Die Tschetschenische Republik ist eine der 22 Republiken der Russischen Föderation. Die Fläche beträgt 15.647 km2 (Rüdisser 11.2012) und laut offizieller Bevölkerungsstatistik der Russischen Föderation zum 1.1.2019 beläuft sich die Einwohnerzahl Tschetscheniens auf 1,4 Millionen (GKS 24.1.2019), wobei die offiziellen Angaben von unabhängigen Medien infrage gestellt werden. Laut Aussagen des Republiksoberhauptes Ramzan Kadyrow sollen rund 600.000 Tschetschenen außerhalb der Region leben – eine Hälfte davon in der Russischen Föderation, die andere Hälfte im Ausland. Experten zufolge hat die Hälfte Tschetschenien während der Kriege nach dem Zerfall der Sowjetunion verlassen, bei der anderen Hälfte handelt es sich um Siedlungsgebiete außerhalb Tschetscheniens. Diese entstanden bereits vor über einem Jahrhundert , teilweise durch Migration aus dem Russischen in das Osmanische Reich, und zwar über Anatolien bis in den arabischen Raum. Was die Anzahl von Tschetschenen in anderen russischen Landesteilen anbelangt, ist es aufgrund der öffentlichen Datenlage schwierig, verlässliche Aussagen zu treffen (ÖB Moskau 12.2018). In Bezug auf Fläche und Einwohnerzahl ist Tschetschenien mit der Steiermark vergleichbar. Etwa die Hälfte des tschetschenischen Territoriums besteht aus Ebenen im Norden und Zentrum der Republik. Heutzutage ist die Republik eine nahezu monoethnische: 95,3% der Bewohner Tschetscheniens gaben [bei der letzten Volkszählung] 2010 an, ethnische Tschetschenen zu sein (Rüdisser 11.2012).
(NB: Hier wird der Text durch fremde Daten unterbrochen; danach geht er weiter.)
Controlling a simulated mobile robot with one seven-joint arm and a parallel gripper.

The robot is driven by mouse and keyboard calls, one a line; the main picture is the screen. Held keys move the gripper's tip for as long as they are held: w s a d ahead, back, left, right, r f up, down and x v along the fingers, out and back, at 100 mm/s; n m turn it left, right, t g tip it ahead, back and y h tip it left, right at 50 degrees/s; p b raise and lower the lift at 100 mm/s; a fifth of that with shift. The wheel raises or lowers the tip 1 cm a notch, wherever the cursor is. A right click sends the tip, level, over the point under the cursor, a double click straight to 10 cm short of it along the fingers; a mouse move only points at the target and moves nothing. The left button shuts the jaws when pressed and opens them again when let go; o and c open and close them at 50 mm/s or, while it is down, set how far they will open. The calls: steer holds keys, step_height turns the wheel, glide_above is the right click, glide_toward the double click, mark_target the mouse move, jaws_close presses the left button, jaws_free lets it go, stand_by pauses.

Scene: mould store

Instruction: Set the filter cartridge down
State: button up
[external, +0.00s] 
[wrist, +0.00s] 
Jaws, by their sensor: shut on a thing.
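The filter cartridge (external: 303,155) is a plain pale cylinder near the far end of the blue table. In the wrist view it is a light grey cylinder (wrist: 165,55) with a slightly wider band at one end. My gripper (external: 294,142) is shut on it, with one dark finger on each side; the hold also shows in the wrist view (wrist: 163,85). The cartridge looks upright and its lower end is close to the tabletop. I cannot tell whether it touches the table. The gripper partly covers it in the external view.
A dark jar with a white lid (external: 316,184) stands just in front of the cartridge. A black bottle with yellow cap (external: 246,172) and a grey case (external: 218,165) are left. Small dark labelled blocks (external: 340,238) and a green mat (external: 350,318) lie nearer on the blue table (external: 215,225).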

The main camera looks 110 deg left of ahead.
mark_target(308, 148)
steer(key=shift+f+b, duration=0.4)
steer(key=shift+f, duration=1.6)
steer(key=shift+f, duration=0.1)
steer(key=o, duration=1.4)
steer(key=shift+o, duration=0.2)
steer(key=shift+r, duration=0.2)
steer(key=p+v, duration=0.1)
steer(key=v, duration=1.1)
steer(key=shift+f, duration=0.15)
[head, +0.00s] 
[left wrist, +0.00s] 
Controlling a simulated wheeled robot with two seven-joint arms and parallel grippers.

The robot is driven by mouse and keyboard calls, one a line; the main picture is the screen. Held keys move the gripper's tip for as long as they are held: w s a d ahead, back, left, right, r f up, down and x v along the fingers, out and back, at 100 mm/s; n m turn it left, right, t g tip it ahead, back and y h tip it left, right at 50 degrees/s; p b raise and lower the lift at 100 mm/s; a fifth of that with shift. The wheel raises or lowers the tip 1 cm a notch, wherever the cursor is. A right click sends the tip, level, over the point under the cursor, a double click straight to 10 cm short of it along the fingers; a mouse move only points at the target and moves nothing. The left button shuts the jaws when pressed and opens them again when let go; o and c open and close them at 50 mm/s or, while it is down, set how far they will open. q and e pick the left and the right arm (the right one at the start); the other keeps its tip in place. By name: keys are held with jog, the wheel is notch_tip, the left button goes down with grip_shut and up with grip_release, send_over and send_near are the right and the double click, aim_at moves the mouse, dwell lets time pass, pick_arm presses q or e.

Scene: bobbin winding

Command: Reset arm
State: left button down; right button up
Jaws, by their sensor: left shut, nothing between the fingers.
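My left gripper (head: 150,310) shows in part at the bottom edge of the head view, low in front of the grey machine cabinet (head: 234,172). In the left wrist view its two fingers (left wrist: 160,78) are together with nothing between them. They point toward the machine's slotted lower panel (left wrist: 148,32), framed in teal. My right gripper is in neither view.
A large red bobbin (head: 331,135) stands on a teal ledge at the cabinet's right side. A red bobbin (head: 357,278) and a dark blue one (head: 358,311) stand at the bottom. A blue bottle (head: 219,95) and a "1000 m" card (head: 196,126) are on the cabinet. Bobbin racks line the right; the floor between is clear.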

In Tschetschenien gilt Ramzan Kadyrow als Garant Moskaus für Stabilität. Mit Duldung der russischen Staatsführung hat er in der Republik ein autoritäres Herrschaftssystem geschaffen, das vollkommen auf seine eigene Person ausgerichtet ist und weitgehend außerhalb des föderalen Rechtsrahmens funktioniert (ÖB Moskau 12.2018, vgl. AA 13.2.2019). Fraglich bleibt auch die föderale Kontrolle über die tschetschenischen Sicherheitskräfte, deren faktische Loyalität vorrangig dem Oberhaupt der Republik gilt. Im Juni 2016 beschloss das tschetschenische Parlament die vorzeitige Selbstauflösung, um vorgezogene Neuwahlen parallel zu den Wahlen zum Oberhaupt der Republik durchzuführen. Bei den Wahlen vom 18.9.2016 lag die Wahlbeteiligung in Tschetschenien weit über dem landesweiten Durchschnitt. Kadyrow wurde laut offiziellen Angaben bei hoher Wahlbeteiligung mit überwältigender Mehrheit für eine weitere Amtszeit von fünf Jahren gewählt. Unabhängige Medien berichteten über Unregelmäßigen bei den Wahlen. Auch im Vorfeld der Wahlen hatte Human Rights Watch über massive Druckausübung auf Kritiker des derzeitigen Machthabers berichtet. Das tschetschenische Oberhaupt bekundet immer wieder seine absolute Loyalität gegenüber dem Kreml. Gegen vermeintliche Extremisten und deren Angehörige, aber auch gegen politische Gegner, wird rigoros vorgegangen (ÖB Moskau 12.2018, vgl. AA 13.2.2019). Um die Kontrolle über die Republik zu behalten, wendet Kadyrow unterschiedliche Formen der Gewalt an, wie z.B. Entführungen, Folter und außergerichtliche Tötungen (FH 4.2.2019, vgl. AA 13.2.2019).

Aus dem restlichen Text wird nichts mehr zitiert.